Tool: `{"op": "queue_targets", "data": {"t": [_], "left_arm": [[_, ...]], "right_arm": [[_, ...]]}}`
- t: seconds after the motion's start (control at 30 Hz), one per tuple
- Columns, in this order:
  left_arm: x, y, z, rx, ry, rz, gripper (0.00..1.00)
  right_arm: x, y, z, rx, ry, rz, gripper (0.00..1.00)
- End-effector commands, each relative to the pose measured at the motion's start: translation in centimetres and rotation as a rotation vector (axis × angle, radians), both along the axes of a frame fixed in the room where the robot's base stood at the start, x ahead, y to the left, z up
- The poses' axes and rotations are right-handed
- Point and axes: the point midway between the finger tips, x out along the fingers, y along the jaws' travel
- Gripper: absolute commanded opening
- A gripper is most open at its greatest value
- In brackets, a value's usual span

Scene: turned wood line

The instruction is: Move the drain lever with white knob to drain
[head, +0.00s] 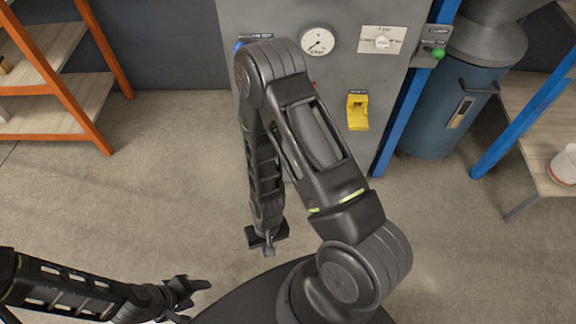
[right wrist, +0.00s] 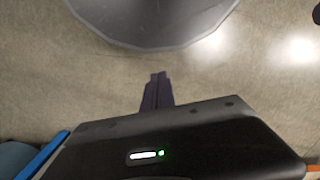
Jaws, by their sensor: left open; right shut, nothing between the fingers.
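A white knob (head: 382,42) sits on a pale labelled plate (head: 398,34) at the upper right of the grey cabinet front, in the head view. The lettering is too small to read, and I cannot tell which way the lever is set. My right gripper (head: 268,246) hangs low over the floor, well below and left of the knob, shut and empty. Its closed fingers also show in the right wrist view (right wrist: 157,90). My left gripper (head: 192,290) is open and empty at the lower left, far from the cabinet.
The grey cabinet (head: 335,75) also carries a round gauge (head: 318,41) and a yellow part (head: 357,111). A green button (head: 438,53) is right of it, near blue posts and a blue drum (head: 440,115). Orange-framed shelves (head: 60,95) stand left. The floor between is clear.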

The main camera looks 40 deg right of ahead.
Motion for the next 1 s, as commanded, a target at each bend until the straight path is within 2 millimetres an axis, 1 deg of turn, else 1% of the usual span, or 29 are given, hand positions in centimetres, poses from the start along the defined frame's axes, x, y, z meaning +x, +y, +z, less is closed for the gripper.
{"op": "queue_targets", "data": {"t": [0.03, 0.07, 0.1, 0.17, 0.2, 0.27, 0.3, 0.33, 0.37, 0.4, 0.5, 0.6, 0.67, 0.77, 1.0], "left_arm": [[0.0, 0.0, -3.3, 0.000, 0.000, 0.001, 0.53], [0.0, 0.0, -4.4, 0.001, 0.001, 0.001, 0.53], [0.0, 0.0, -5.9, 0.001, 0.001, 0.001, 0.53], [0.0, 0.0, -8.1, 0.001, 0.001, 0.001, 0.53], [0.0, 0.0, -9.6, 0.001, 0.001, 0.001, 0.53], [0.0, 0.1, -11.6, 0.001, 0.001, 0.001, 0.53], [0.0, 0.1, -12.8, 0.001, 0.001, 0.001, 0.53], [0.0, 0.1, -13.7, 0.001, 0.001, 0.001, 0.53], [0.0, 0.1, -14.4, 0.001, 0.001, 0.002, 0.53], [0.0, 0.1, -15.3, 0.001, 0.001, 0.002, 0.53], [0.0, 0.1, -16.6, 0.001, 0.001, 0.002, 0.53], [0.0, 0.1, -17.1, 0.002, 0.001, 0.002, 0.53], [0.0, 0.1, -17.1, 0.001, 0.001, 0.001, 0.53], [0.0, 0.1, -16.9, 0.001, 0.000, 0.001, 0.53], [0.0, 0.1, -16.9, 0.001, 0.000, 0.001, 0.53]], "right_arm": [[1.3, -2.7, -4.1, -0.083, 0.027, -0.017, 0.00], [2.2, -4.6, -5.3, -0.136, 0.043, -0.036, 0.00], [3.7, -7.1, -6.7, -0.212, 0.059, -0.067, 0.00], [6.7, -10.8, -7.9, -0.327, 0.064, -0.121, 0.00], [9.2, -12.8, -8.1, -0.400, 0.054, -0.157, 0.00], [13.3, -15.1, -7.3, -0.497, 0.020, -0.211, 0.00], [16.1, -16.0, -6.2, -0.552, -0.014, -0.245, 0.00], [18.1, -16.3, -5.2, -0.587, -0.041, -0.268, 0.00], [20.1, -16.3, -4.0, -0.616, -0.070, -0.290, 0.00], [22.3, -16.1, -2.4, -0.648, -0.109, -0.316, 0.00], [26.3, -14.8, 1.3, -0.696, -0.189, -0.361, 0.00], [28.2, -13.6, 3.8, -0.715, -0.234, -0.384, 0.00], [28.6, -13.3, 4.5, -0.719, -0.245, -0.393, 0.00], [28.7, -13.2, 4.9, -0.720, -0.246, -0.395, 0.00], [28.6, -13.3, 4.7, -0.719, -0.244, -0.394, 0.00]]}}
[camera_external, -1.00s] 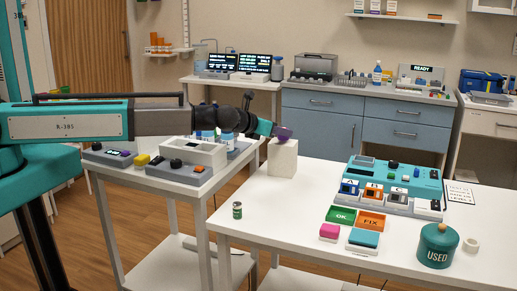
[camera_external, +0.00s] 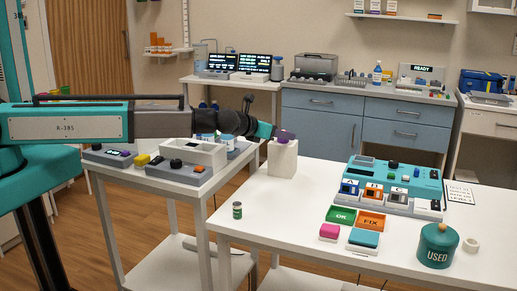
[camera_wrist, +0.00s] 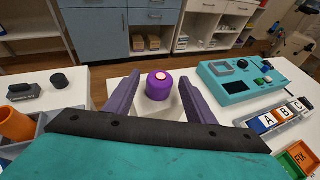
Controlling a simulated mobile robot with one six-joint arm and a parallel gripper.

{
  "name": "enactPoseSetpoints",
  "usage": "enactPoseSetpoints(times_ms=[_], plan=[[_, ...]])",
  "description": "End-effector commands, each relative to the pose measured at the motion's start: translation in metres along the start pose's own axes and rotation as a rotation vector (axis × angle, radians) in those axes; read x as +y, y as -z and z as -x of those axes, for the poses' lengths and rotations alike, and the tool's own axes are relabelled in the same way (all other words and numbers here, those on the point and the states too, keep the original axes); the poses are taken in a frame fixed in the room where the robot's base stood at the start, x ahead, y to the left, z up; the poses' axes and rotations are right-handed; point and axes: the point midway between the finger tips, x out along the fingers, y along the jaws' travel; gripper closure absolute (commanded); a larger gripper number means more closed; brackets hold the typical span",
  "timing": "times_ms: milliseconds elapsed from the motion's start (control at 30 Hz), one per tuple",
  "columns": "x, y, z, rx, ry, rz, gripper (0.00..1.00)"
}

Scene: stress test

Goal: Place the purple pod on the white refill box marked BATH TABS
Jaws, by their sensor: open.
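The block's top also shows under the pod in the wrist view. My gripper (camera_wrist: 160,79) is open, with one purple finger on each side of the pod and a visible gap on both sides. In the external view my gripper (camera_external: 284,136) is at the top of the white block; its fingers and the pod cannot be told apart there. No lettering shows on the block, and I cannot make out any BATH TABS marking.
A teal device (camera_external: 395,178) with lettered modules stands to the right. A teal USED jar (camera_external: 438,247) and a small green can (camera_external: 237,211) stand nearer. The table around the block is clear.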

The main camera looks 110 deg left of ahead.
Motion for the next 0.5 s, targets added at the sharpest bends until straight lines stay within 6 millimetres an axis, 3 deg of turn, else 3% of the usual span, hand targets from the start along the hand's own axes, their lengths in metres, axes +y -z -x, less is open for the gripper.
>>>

··········

From the listing above, return each line with the word "enactPoseSetpoints".

## Task result
  "name": "enactPoseSetpoints",
  "usage": "enactPoseSetpoints(times_ms=[_], plan=[[_, ...]])",

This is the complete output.